GIVEN REQUEST. In the entries below, find the lines that contain the word "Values" and copy them.
_ _ _ _ _ _ _
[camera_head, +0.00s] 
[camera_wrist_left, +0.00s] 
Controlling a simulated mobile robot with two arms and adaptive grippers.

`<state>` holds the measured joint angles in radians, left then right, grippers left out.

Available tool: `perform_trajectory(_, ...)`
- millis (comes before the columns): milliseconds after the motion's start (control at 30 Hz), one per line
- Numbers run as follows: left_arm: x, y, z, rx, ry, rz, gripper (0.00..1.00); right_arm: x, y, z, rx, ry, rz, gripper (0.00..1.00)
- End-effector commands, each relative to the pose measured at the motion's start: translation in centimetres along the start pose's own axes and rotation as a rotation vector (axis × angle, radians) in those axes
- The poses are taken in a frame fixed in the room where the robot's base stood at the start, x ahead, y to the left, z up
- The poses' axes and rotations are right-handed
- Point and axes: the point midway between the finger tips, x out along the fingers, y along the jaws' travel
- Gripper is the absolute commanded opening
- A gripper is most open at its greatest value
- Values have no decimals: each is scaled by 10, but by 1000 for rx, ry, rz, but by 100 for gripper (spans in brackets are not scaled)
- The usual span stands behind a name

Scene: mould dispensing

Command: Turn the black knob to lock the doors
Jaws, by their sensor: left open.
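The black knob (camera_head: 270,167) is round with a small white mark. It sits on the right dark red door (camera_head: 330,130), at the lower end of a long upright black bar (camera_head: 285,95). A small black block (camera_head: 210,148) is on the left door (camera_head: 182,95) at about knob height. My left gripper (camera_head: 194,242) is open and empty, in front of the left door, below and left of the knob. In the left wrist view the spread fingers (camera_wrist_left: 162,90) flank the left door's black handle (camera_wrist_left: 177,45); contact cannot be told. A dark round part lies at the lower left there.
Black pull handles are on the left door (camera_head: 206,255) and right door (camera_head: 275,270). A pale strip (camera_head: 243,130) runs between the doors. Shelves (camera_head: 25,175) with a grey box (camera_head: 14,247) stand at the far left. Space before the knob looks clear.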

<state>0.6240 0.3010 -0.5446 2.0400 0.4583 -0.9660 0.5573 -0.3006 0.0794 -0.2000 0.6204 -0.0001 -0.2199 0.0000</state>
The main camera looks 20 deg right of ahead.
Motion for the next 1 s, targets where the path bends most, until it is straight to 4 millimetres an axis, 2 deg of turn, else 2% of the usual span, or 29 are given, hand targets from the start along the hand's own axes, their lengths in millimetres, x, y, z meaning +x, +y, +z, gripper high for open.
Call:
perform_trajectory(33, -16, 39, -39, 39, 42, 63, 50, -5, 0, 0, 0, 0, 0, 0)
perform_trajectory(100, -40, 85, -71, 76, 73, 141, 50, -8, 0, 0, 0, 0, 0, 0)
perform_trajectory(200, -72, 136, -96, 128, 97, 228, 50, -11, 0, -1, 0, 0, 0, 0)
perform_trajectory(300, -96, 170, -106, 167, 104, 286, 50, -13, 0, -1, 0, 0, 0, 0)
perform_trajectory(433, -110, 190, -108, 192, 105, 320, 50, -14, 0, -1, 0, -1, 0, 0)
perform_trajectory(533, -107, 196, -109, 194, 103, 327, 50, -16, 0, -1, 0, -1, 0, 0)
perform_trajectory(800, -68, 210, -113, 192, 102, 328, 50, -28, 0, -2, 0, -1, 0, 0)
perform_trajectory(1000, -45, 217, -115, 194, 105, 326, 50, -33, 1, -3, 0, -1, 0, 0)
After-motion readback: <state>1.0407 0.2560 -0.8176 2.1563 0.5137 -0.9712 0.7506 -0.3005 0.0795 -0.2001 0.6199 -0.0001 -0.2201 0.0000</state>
_ _ _ _ _ _ _
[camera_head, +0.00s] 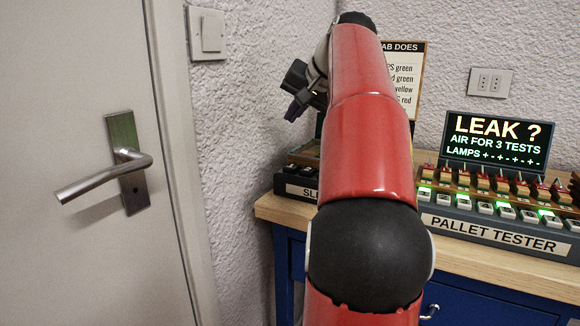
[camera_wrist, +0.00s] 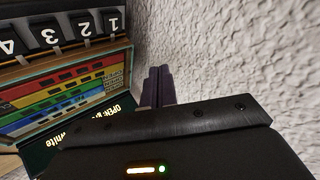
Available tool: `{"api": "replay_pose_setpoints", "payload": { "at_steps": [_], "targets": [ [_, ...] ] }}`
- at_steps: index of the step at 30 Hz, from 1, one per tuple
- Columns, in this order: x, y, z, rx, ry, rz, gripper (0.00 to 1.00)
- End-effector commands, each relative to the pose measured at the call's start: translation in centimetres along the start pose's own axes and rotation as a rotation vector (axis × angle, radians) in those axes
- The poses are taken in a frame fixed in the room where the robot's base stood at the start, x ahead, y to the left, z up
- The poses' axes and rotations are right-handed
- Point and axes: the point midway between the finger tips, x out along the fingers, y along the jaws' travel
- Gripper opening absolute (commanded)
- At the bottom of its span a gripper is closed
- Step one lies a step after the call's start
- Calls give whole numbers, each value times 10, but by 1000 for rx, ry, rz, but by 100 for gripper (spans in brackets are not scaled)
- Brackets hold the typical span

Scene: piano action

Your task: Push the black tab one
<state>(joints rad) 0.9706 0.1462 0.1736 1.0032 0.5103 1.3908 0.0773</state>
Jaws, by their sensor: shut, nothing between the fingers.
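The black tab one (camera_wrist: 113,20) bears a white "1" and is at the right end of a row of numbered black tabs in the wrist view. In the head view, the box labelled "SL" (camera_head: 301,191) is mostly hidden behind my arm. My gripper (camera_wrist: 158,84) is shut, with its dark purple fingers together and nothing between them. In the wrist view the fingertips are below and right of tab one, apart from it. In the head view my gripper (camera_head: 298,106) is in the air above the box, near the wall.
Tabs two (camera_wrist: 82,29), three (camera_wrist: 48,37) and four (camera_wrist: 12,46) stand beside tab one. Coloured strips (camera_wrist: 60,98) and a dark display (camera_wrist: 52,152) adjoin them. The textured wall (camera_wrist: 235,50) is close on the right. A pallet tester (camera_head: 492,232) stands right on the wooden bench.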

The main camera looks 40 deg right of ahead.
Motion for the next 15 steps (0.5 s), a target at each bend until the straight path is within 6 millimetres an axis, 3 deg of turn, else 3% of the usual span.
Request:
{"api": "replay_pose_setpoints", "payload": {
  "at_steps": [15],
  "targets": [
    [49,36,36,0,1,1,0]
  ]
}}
_ _ _ _ _ _ _
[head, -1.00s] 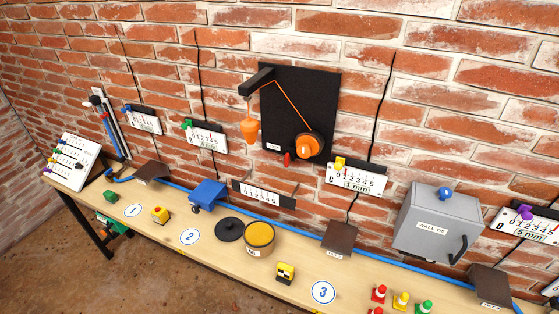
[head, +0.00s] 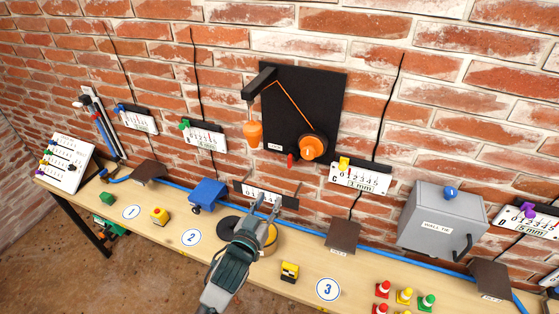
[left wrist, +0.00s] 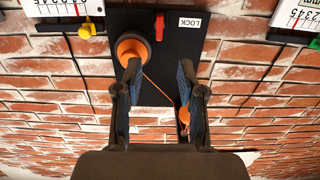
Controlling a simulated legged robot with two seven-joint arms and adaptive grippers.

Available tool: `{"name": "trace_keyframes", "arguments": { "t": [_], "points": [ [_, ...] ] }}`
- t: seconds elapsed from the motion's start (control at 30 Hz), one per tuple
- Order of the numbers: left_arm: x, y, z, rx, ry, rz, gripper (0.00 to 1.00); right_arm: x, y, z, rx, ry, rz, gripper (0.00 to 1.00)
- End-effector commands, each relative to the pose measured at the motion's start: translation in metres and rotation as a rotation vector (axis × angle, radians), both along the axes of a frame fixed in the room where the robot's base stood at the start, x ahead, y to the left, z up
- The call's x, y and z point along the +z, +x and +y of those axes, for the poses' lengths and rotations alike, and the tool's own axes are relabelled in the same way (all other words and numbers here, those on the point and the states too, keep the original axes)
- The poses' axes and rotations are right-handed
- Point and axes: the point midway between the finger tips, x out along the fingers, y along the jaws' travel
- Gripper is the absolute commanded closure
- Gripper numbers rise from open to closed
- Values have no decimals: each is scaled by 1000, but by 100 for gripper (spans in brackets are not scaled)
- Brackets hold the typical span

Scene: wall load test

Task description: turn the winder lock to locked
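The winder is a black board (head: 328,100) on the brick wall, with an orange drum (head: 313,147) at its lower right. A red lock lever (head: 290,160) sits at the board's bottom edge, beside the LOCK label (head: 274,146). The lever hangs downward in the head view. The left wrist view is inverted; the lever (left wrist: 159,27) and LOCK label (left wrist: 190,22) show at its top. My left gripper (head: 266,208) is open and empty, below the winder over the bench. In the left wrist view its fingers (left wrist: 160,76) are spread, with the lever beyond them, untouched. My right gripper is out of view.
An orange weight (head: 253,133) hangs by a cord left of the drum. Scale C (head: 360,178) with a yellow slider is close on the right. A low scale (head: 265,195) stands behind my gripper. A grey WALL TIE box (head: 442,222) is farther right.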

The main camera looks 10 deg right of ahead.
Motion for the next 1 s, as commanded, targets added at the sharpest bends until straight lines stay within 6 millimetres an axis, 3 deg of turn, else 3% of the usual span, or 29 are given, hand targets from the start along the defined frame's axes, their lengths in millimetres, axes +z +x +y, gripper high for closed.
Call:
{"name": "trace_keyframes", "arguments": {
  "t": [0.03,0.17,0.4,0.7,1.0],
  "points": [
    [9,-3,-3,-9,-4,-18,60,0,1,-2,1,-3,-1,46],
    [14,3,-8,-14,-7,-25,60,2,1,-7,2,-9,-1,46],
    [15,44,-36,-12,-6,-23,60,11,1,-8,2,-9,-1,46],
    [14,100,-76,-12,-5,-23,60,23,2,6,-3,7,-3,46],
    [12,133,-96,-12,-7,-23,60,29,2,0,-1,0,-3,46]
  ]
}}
_ _ _ _ _ _ _
SOLUTION FOR THIS TASK.
- Values have no decimals: each is scaled by 10, but by 1000 for rx, ry, rz, but by 100 for gripper (spans in brackets are not scaled)
- Values have no decimals: each is scaled by 1000, but by 100 for gripper (spans in brackets are not scaled)

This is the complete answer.